### [Stated problem]
Copy out the whole listing exactly as written, leaving the pictures behind.

......

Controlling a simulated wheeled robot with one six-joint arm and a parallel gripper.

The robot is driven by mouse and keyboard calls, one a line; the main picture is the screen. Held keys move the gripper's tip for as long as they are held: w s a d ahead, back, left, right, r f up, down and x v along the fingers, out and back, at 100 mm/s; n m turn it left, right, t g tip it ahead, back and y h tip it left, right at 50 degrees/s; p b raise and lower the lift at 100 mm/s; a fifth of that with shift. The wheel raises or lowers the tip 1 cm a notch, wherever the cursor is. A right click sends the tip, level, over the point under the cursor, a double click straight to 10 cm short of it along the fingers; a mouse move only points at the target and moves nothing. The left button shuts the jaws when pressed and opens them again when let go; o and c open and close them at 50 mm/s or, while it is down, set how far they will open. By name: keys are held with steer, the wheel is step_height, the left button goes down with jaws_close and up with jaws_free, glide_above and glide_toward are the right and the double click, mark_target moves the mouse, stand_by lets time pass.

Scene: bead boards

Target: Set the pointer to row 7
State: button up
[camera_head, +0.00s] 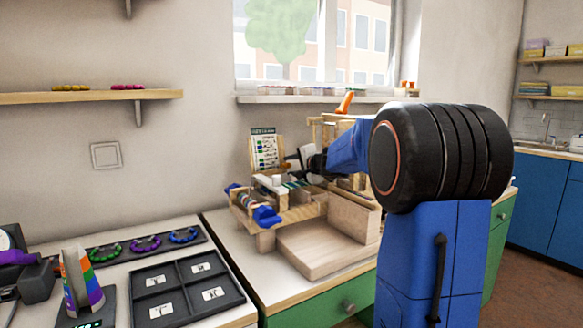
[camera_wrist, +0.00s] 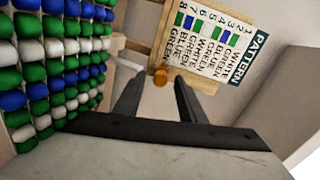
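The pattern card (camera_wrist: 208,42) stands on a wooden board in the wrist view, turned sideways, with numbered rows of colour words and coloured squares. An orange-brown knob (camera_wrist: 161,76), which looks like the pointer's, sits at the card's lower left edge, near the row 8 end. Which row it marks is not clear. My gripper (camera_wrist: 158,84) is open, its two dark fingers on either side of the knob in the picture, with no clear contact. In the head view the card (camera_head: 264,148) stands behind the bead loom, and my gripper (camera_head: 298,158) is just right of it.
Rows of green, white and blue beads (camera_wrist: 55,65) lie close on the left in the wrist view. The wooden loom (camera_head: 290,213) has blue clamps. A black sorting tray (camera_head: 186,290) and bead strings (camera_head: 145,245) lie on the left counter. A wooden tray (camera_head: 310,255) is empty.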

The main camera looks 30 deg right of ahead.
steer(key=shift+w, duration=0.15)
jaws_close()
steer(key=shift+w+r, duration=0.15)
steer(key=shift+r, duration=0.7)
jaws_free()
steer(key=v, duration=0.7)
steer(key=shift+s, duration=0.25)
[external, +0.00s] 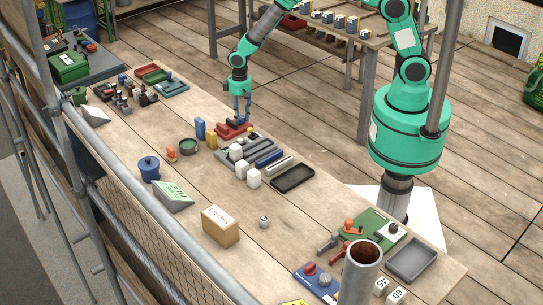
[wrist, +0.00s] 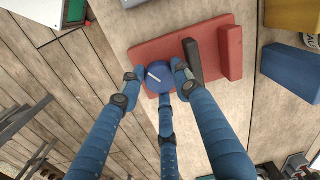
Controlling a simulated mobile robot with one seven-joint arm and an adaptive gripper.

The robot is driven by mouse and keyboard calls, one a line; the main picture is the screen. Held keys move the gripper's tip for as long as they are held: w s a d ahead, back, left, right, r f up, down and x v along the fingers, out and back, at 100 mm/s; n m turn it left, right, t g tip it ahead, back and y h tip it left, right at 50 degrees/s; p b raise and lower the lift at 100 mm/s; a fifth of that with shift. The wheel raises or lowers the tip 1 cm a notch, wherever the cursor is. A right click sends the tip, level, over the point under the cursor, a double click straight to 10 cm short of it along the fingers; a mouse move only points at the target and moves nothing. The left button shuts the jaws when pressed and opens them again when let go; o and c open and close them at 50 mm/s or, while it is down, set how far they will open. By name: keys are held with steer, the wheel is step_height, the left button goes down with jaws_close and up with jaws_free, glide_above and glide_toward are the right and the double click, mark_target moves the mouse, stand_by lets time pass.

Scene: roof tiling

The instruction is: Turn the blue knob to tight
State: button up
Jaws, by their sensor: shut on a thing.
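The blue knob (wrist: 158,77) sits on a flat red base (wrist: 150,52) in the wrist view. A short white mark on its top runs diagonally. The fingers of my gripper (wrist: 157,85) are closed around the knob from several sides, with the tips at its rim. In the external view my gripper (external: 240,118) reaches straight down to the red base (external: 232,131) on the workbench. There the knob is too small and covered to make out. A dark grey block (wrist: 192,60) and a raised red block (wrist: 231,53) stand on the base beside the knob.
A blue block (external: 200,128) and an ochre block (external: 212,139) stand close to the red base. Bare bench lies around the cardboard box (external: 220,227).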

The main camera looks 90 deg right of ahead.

......

### [Correct answer]
Controlling a simulated wheeled robot with one six-joint arm and a parallel gripper.

The robot is driven by mouse and keyboard calls, one a line; the main picture is the screen. Held keys move the gripper's tip for as long as they are held: w s a d ahead, back, left, right, r f up, down and x v along the fingers, out and back, at 100 mm/s; n m turn it left, right, t g tip it ahead, back and y h tip it left, right at 50 degrees/s; p b raise and lower the lift at 100 mm/s; a fifth of that with shift. The wheel raises or lowers the tip 1 cm a notch, wherever the cursor is. A right click sends the tip, level, over the point under the cursor, a double click straight to 10 cm short of it along the fingers; a mouse move only points at the target and moves nothing. The left button shuts the jaws when pressed and opens them again when let go; o and c open and close them at 50 mm/s or, while it is down, set how far they will open. By name: keys are held with steer, the wheel is step_height, the left button goes down with jaws_close and up with jaws_free, glide_above and glide_toward are the right and the double click, mark_target moves the mouse, stand_by lets time pass.

Scene: bead boards

Target: Set the pointer to row 7
State: button up
[camera_head, +0.00s] 
[camera_wrist, +0.00s] 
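The pattern card (camera_wrist: 208,42) stands on a wooden board in the wrist view, turned sideways, with numbered rows of colour words and coloured squares. An orange-brown knob (camera_wrist: 161,76), which looks like the pointer's, sits at the card's lower left edge, near the row 8 end. Which row it marks is not clear. My gripper (camera_wrist: 158,84) is open, its two dark fingers on either side of the knob in the picture, with no clear contact. In the head view the card (camera_head: 264,148) stands behind the bead loom, and my gripper (camera_head: 298,158) is just right of it.
Rows of green, white and blue beads (camera_wrist: 55,65) lie close on the left in the wrist view. The wooden loom (camera_head: 290,213) has blue clamps. A black sorting tray (camera_head: 186,290) and bead strings (camera_head: 145,245) lie on the left counter. A wooden tray (camera_head: 310,255) is empty.

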The main camera looks 30 deg right of ahead.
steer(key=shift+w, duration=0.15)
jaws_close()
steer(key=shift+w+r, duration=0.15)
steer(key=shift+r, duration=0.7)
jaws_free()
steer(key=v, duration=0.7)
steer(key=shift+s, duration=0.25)
[external, +0.00s] 
[wrist, +0.00s] 
Controlling a simulated mobile robot with one seven-joint arm and an adaptive gripper.

The robot is driven by mouse and keyboard calls, one a line; the main picture is the screen. Held keys move the gripper's tip for as long as they are held: w s a d ahead, back, left, right, r f up, down and x v along the fingers, out and back, at 100 mm/s; n m turn it left, right, t g tip it ahead, back and y h tip it left, right at 50 degrees/s; p b raise and lower the lift at 100 mm/s; a fifth of that with shift. The wheel raises or lowers the tip 1 cm a notch, wherever the cursor is. A right click sends the tip, level, over the point under the cursor, a double click straight to 10 cm short of it along the fingers; a mouse move only points at the target and moves nothing. The left button shuts the jaws when pressed and opens them again when let go; o and c open and close them at 50 mm/s or, while it is down, set how far they will open. By name: keys are held with steer, the wheel is step_height, the left button goes down with jaws_close and up with jaws_free, glide_above and glide_toward are the right and the double click, mark_target moves the mouse, stand_by lets time pass.

Scene: roof tiling

The instruction is: Turn the blue knob to tight
State: button up
Jaws, by their sensor: shut on a thing.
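The blue knob (wrist: 158,77) sits on a flat red base (wrist: 150,52) in the wrist view. A short white mark on its top runs diagonally. The fingers of my gripper (wrist: 157,85) are closed around the knob from several sides, with the tips at its rim. In the external view my gripper (external: 240,118) reaches straight down to the red base (external: 232,131) on the workbench. There the knob is too small and covered to make out. A dark grey block (wrist: 192,60) and a raised red block (wrist: 231,53) stand on the base beside the knob.
A blue block (external: 200,128) and an ochre block (external: 212,139) stand close to the red base. Bare bench lies around the cardboard box (external: 220,227).

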The main camera looks 90 deg right of ahead.

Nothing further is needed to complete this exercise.